The line was laid on a narrowed subgrade with a width of 18 feet and 1,300-1,400, sleepers per kilometre. Series OV locomotives with 500 horsepower were used to pull the carriages and wagons.
It became clear during the line's construction that the planned through capacity would not meet the needs of passenger or, in particular, freight transport.
In 1898 a special committee chaired by the engineer K. A. Mikhailovsky was set up to expand the line, and in 1904, work began on laying a second track. In addition, the 18-pound rails were replaced by 20-pounders and the wooden bridges by stone.

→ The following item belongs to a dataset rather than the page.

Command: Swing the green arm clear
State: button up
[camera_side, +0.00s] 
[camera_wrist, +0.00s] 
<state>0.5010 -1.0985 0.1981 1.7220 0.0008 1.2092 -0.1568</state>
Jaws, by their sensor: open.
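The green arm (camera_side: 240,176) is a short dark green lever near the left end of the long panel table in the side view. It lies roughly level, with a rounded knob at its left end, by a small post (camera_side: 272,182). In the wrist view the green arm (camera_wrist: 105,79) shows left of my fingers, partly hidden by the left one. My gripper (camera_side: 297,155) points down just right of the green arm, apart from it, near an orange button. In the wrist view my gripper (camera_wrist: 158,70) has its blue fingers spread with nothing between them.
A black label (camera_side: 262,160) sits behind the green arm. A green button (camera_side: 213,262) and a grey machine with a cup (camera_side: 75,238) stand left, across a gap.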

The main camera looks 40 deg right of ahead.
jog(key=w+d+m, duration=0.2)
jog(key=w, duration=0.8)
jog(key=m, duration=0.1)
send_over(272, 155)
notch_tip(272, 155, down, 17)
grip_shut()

On 1 January 1915 Siberian Railways was divided into the Omsk, Tomsk, Trans-Baikal, Amur and Ussuri lines. The main sections of the contemporary Krasnoyarsk Railways were a part of the Tomsk railways at that time.
In the 1920-30s branch lines were laid across the Sayan mountain ranges to coal fields, ore deposits, forests, and the banks of large rivers. In 1922-1926, the Achinsk - Abakan line was constructed, which linked the southern regions of Krasnoyarsk Territory, the Khakass Autonomous Region and Tuva with the country's other economic regions. In 1934, the Transbaikal and Tomsk lines were merged with the East Siberian line, which was managed from Irkutsk. In 1936, the Krasnoyarsk line (Krasnoyarsk) was spun off from East Siberian Railways.

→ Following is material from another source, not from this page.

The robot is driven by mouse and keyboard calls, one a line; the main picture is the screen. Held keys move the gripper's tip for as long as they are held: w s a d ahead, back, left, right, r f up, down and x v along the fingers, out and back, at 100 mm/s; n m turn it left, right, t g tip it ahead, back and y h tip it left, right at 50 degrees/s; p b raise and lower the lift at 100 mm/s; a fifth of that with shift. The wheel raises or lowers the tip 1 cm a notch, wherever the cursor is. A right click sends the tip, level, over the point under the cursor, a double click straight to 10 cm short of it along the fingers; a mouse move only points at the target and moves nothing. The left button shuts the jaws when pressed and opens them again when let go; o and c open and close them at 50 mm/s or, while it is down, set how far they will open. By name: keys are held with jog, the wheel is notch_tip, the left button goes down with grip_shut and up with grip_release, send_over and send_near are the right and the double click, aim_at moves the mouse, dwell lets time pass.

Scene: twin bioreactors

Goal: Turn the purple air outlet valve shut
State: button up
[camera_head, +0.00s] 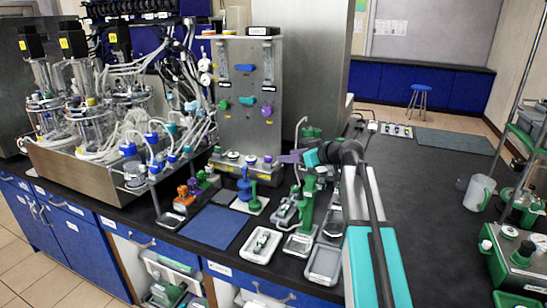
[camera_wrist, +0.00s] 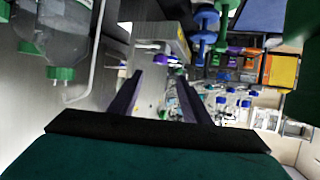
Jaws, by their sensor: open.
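I cannot surely pick out the purple valve in the wrist view.
Glass vessels with tangled tubing (camera_head: 90,125) fill the bench left of the panel. Small tools, trays and a green stand (camera_head: 307,205) crowd the bench below my gripper. A blue mat (camera_head: 213,227) lies in front. The black bench is clearer at right.

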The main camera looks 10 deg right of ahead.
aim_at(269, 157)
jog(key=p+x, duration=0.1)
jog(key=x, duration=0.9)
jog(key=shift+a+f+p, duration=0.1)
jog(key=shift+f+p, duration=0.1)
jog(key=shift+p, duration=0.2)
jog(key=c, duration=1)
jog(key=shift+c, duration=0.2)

In 1949 construction began of the South-Siberian line on the Novokuznetsk - Abakan stretch. In 1950, construction began on the line to Abaza, a major iron ore deposit in Khakassia. In 1961, the Krasnoyarsk line again became part of East-Siberian Railways. In the 1960s, the Achinsk - Lesossibirsk, Red Sopka - Kiya - Shaltyr and Kamyshta - Sayano-Shushenskaya HEP lines were built.
At the end of 1965 the 647-kilometre Abakan-Taishet high-quality electrified line came into continuous operation. In the 1970s, the Reshoty - Karabula line was commissioned and later extended to the area of the Bogucharsky hydroelectric power station.
In 1979 Krasnoyarsk Railways became an independent administrative unit managed from Krasnoyarsk.